++++ INFORMATION SHOWN

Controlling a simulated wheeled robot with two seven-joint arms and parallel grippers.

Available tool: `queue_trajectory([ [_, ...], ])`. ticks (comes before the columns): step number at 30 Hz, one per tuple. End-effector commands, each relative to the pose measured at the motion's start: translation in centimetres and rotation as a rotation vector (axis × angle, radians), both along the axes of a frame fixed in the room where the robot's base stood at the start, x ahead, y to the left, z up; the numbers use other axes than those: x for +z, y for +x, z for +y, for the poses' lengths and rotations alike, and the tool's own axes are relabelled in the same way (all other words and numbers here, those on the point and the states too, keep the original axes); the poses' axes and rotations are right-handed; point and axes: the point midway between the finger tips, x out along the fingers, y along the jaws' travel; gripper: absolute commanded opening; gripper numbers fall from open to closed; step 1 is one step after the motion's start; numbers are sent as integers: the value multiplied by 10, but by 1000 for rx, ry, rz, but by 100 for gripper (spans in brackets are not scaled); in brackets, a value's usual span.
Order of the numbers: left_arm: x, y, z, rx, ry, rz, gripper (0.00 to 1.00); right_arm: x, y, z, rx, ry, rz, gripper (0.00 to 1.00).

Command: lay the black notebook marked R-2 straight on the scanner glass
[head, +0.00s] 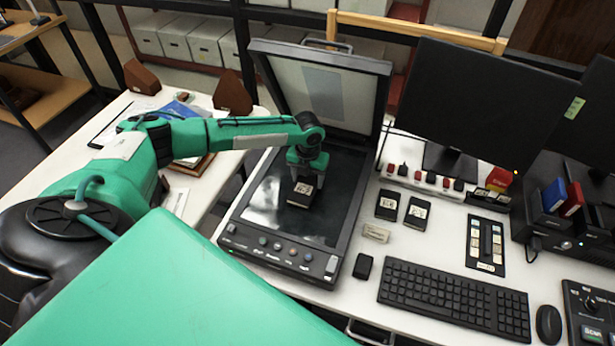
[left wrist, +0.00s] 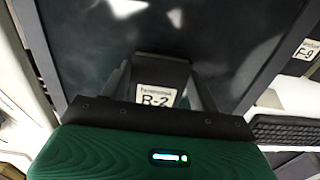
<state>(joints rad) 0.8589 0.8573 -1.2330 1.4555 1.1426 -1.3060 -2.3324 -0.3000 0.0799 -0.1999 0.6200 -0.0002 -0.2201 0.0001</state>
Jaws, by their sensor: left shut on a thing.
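The black notebook marked R-2 (head: 301,195) is over the middle of the scanner glass (head: 262,205). Its label reads clearly in the left wrist view (left wrist: 160,75). My left gripper (head: 305,172) points down and is shut on the notebook; its fingers show on both sides of it in the left wrist view (left wrist: 160,92). I cannot tell whether the notebook touches the glass or hangs just above it. The scanner lid (head: 345,100) stands open behind. My right gripper is not in view.
Two more black notebooks (head: 388,205) (head: 417,213) lie right of the scanner; one label in the left wrist view reads F-9 (left wrist: 305,50). A keyboard (head: 455,298), mouse (head: 548,324) and monitor (head: 475,105) are on the right. The glass around the notebook is clear.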

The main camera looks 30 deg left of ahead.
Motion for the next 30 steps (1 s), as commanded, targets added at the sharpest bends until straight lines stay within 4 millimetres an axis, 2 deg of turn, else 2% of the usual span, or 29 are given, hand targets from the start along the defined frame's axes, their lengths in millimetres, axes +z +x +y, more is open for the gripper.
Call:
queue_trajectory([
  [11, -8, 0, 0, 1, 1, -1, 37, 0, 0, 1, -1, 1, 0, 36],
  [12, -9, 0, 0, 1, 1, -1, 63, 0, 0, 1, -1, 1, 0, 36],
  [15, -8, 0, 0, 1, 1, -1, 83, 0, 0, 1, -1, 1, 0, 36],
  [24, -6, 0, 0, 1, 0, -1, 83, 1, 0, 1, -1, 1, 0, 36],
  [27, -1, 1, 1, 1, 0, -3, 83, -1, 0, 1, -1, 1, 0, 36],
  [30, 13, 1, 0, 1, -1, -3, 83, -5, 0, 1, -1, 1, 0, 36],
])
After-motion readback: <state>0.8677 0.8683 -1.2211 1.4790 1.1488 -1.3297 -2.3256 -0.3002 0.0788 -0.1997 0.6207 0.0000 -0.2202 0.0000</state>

++++++++

__REQUIRED WORK__.
Collect each line holding the string "straight".

__WRITTEN SOLUTION__.
Command: lay the black notebook marked R-2 straight on the scanner glass
Motion for the next 30 steps (1 s), as commanded, targets added at the sharpest bends until straight lines stay within 4 millimetres an axis, 2 deg of turn, else 2% of the usual span, or 29 are given, hand targets from the start along the defined frame's axes, their lengths in millimetres, axes +z +x +y, more is open for the gripper.

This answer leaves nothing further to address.